### Work to do
Exactly repeat the full listing that follows.

### Exercise input
* * * * * * * * *
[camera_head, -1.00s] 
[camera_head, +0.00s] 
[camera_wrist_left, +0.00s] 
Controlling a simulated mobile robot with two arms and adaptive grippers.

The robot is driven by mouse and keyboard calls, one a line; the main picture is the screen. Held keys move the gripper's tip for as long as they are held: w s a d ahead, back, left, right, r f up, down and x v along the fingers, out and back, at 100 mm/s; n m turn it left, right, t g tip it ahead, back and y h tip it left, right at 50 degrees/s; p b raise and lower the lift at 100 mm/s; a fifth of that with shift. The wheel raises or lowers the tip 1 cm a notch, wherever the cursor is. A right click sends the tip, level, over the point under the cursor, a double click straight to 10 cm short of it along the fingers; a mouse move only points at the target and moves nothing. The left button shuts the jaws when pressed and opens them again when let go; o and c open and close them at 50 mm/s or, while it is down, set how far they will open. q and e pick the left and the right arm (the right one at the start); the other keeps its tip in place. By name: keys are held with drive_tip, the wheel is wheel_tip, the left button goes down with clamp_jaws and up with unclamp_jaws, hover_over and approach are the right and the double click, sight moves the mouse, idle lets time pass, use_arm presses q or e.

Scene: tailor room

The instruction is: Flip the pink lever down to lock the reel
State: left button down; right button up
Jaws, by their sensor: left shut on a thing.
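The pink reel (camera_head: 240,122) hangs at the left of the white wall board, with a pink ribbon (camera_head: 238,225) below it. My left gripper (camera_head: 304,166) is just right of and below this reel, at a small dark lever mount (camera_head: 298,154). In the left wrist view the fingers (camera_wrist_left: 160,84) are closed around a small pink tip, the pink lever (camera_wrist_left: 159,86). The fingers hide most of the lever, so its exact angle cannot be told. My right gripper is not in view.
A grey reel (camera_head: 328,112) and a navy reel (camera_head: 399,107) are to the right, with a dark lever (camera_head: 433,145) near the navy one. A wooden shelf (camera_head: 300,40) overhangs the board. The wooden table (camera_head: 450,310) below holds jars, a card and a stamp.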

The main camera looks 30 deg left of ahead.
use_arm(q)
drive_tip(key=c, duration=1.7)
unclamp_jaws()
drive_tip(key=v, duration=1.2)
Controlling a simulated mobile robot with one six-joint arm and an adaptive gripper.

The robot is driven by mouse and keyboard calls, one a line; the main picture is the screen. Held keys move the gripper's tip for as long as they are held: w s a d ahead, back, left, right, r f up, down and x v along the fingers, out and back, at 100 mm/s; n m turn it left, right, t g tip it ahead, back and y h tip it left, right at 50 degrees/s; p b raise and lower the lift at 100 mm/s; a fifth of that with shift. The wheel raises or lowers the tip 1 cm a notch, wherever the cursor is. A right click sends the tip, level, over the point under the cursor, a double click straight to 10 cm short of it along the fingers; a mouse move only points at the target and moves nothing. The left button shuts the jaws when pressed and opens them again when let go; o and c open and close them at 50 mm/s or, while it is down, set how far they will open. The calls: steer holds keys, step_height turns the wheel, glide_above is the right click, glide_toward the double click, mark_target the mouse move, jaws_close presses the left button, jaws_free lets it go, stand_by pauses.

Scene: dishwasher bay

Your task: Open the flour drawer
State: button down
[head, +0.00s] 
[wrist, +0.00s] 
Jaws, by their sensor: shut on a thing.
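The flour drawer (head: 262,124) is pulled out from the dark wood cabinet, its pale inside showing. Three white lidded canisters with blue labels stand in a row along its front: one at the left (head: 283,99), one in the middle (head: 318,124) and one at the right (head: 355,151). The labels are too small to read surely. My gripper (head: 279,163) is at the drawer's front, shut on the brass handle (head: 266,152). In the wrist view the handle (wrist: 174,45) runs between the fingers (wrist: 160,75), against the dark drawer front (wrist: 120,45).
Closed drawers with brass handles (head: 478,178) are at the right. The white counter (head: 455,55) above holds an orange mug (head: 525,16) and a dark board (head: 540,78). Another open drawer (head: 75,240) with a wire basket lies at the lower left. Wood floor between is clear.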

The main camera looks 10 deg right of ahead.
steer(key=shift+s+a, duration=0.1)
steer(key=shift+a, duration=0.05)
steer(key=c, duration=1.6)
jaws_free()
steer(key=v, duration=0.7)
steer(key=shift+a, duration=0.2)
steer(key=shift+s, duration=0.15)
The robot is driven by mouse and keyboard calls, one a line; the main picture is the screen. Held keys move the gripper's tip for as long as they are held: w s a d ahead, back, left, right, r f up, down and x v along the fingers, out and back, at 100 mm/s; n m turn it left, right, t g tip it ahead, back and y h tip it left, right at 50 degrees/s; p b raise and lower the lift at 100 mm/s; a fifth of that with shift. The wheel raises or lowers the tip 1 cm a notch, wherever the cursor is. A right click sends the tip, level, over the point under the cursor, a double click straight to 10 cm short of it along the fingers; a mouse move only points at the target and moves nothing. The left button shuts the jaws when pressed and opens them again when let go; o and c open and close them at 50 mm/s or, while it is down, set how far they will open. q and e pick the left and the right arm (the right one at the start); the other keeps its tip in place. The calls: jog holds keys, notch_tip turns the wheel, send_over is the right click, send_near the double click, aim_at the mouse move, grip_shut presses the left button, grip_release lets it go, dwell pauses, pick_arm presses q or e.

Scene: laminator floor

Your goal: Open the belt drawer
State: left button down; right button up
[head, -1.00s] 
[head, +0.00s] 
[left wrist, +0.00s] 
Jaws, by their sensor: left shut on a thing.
* * * * * * * * *
### Task solution
[camera_head, -1.00s] 
[camera_head, +0.00s] 
[camera_wrist_left, +0.00s] 
Controlling a simulated mobile robot with two arms and adaptive grippers.

The robot is driven by mouse and keyboard calls, one a line; the main picture is the screen. Held keys move the gripper's tip for as long as they are held: w s a d ahead, back, left, right, r f up, down and x v along the fingers, out and back, at 100 mm/s; n m turn it left, right, t g tip it ahead, back and y h tip it left, right at 50 degrees/s; p b raise and lower the lift at 100 mm/s; a fifth of that with shift. The wheel raises or lowers the tip 1 cm a notch, wherever the cursor is. A right click sends the tip, level, over the point under the cursor, a double click straight to 10 cm short of it along the fingers; a mouse move only points at the target and moves nothing. The left button shuts the jaws when pressed and opens them again when let go; o and c open and close them at 50 mm/s or, while it is down, set how far they will open. q and e pick the left and the right arm (the right one at the start); the other keeps its tip in place. By name: keys are held with drive_tip, the wheel is wheel_tip, the left button goes down with clamp_jaws and up with unclamp_jaws, hover_over and approach are the right and the double click, sight moves the mouse, idle lets time pass, use_arm presses q or e.

Scene: tailor room

The instruction is: Flip the pink lever down to lock the reel
State: left button down; right button up
Jaws, by their sensor: left shut on a thing.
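The pink reel (camera_head: 240,122) hangs at the left of the white wall board, with a pink ribbon (camera_head: 238,225) below it. My left gripper (camera_head: 304,166) is just right of and below this reel, at a small dark lever mount (camera_head: 298,154). In the left wrist view the fingers (camera_wrist_left: 160,84) are closed around a small pink tip, the pink lever (camera_wrist_left: 159,86). The fingers hide most of the lever, so its exact angle cannot be told. My right gripper is not in view.
A grey reel (camera_head: 328,112) and a navy reel (camera_head: 399,107) are to the right, with a dark lever (camera_head: 433,145) near the navy one. A wooden shelf (camera_head: 300,40) overhangs the board. The wooden table (camera_head: 450,310) below holds jars, a card and a stamp.

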The main camera looks 30 deg left of ahead.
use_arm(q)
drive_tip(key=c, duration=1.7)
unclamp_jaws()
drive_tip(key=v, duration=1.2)
Controlling a simulated mobile robot with one six-joint arm and an adaptive gripper.

The robot is driven by mouse and keyboard calls, one a line; the main picture is the screen. Held keys move the gripper's tip for as long as they are held: w s a d ahead, back, left, right, r f up, down and x v along the fingers, out and back, at 100 mm/s; n m turn it left, right, t g tip it ahead, back and y h tip it left, right at 50 degrees/s; p b raise and lower the lift at 100 mm/s; a fifth of that with shift. The wheel raises or lowers the tip 1 cm a notch, wherever the cursor is. A right click sends the tip, level, over the point under the cursor, a double click straight to 10 cm short of it along the fingers; a mouse move only points at the target and moves nothing. The left button shuts the jaws when pressed and opens them again when let go; o and c open and close them at 50 mm/s or, while it is down, set how far they will open. The calls: steer holds keys, step_height turns the wheel, glide_above is the right click, glide_toward the double click, mark_target the mouse move, jaws_close presses the left button, jaws_free lets it go, stand_by pauses.

Scene: dishwasher bay

Your task: Open the flour drawer
State: button down
[head, +0.00s] 
[wrist, +0.00s] 
Jaws, by their sensor: shut on a thing.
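The flour drawer (head: 262,124) is pulled out from the dark wood cabinet, its pale inside showing. Three white lidded canisters with blue labels stand in a row along its front: one at the left (head: 283,99), one in the middle (head: 318,124) and one at the right (head: 355,151). The labels are too small to read surely. My gripper (head: 279,163) is at the drawer's front, shut on the brass handle (head: 266,152). In the wrist view the handle (wrist: 174,45) runs between the fingers (wrist: 160,75), against the dark drawer front (wrist: 120,45).
Closed drawers with brass handles (head: 478,178) are at the right. The white counter (head: 455,55) above holds an orange mug (head: 525,16) and a dark board (head: 540,78). Another open drawer (head: 75,240) with a wire basket lies at the lower left. Wood floor between is clear.

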The main camera looks 10 deg right of ahead.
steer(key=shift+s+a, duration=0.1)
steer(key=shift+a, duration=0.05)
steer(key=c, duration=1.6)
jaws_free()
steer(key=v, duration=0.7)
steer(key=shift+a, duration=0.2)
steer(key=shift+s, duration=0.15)
The robot is driven by mouse and keyboard calls, one a line; the main picture is the screen. Held keys move the gripper's tip for as long as they are held: w s a d ahead, back, left, right, r f up, down and x v along the fingers, out and back, at 100 mm/s; n m turn it left, right, t g tip it ahead, back and y h tip it left, right at 50 degrees/s; p b raise and lower the lift at 100 mm/s; a fifth of that with shift. The wheel raises or lowers the tip 1 cm a notch, wherever the cursor is. A right click sends the tip, level, over the point under the cursor, a double click straight to 10 cm short of it along the fingers; a mouse move only points at the target and moves nothing. The left button shuts the jaws when pressed and opens them again when let go; o and c open and close them at 50 mm/s or, while it is down, set how far they will open. q and e pick the left and the right arm (the right one at the start); the other keeps its tip in place. The calls: jog holds keys, notch_tip turns the wheel, send_over is the right click, send_near the double click, aim_at the mouse move, grip_shut presses the left button, grip_release lets it go, dwell pauses, pick_arm presses q or e.

Scene: laminator floor

Your goal: Open the belt drawer
State: left button down; right button up
[head, -1.00s] 
[head, +0.00s] 
[left wrist, +0.00s] 
Jaws, by their sensor: left shut on a thing.

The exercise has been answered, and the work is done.